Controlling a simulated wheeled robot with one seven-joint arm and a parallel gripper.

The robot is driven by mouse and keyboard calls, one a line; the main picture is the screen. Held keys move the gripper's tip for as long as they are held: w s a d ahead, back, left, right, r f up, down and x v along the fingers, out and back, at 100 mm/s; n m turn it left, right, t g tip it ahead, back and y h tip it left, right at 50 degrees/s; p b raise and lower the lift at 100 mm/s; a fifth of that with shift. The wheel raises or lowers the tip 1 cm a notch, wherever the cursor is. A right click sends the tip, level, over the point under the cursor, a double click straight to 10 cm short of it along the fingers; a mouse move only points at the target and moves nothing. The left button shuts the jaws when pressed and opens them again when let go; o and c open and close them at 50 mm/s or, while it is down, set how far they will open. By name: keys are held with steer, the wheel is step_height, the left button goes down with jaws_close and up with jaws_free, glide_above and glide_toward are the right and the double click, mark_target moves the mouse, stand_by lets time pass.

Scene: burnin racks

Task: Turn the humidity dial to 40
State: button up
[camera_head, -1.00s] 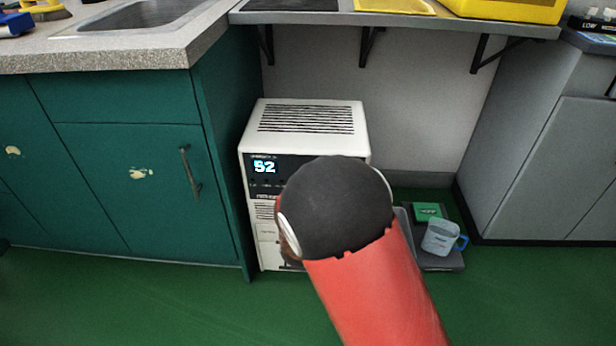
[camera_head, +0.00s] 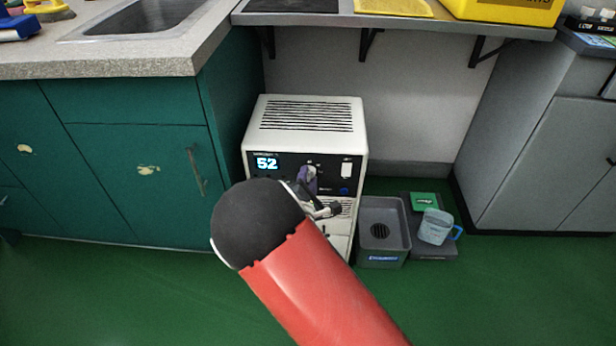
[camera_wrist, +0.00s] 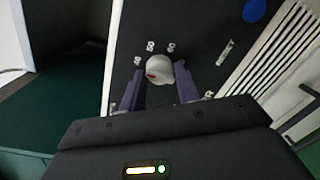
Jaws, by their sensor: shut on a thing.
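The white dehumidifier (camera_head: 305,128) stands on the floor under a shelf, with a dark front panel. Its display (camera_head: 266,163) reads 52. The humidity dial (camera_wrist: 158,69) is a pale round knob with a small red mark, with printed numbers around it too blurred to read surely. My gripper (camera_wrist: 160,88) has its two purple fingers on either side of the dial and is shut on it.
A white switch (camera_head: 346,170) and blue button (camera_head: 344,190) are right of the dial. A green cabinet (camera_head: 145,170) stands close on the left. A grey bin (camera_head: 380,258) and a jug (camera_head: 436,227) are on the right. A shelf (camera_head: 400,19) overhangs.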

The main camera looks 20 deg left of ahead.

# # #

* [WRITTEN TASK]: Repeat all of the data above word for word, minus the pictures.

* [RESULT OF THIS EXERCISE]:
Controlling a simulated wheeled robot with one seven-joint arm and a parallel gripper.

The robot is driven by mouse and keyboard calls, one a line; the main picture is the screen. Held keys move the gripper's tip for as long as they are held: w s a d ahead, back, left, right, r f up, down and x v along the fingers, out and back, at 100 mm/s; n m turn it left, right, t g tip it ahead, back and y h tip it left, right at 50 degrees/s; p b raise and lower the lift at 100 mm/s; a fifth of that with shift. The wheel raises or lowers the tip 1 cm a notch, wherever the cursor is. A right click sends the tip, level, over the point under the cursor, a double click straight to 10 cm short of it along the fingers; a mouse move only points at the target and moves nothing. The left button shuts the jaws when pressed and opens them again when let go; o and c open and close them at 50 mm/s or, while it is down, set how far they will open. By name: keys are held with steer, the wheel is step_height, the left button goes down with jaws_close and up with jaws_free, glide_above and glide_toward are the right and the double click, mark_target moves the mouse, stand_by lets time pass.

Scene: burnin racks

Task: Turn the humidity dial to 40
State: button up
[camera_head, -1.00s] 
[camera_head, +0.00s] 
[camera_wrist, +0.00s] 
Jaws, by their sensor: shut on a thing.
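The white dehumidifier (camera_head: 305,128) stands on the floor under a shelf, with a dark front panel. Its display (camera_head: 266,163) reads 52. The humidity dial (camera_wrist: 158,69) is a pale round knob with a small red mark, with printed numbers around it too blurred to read surely. My gripper (camera_wrist: 160,88) has its two purple fingers on either side of the dial and is shut on it.
A white switch (camera_head: 346,170) and blue button (camera_head: 344,190) are right of the dial. A green cabinet (camera_head: 145,170) stands close on the left. A grey bin (camera_head: 380,258) and a jug (camera_head: 436,227) are on the right. A shelf (camera_head: 400,19) overhangs.

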The main camera looks 20 deg left of ahead.

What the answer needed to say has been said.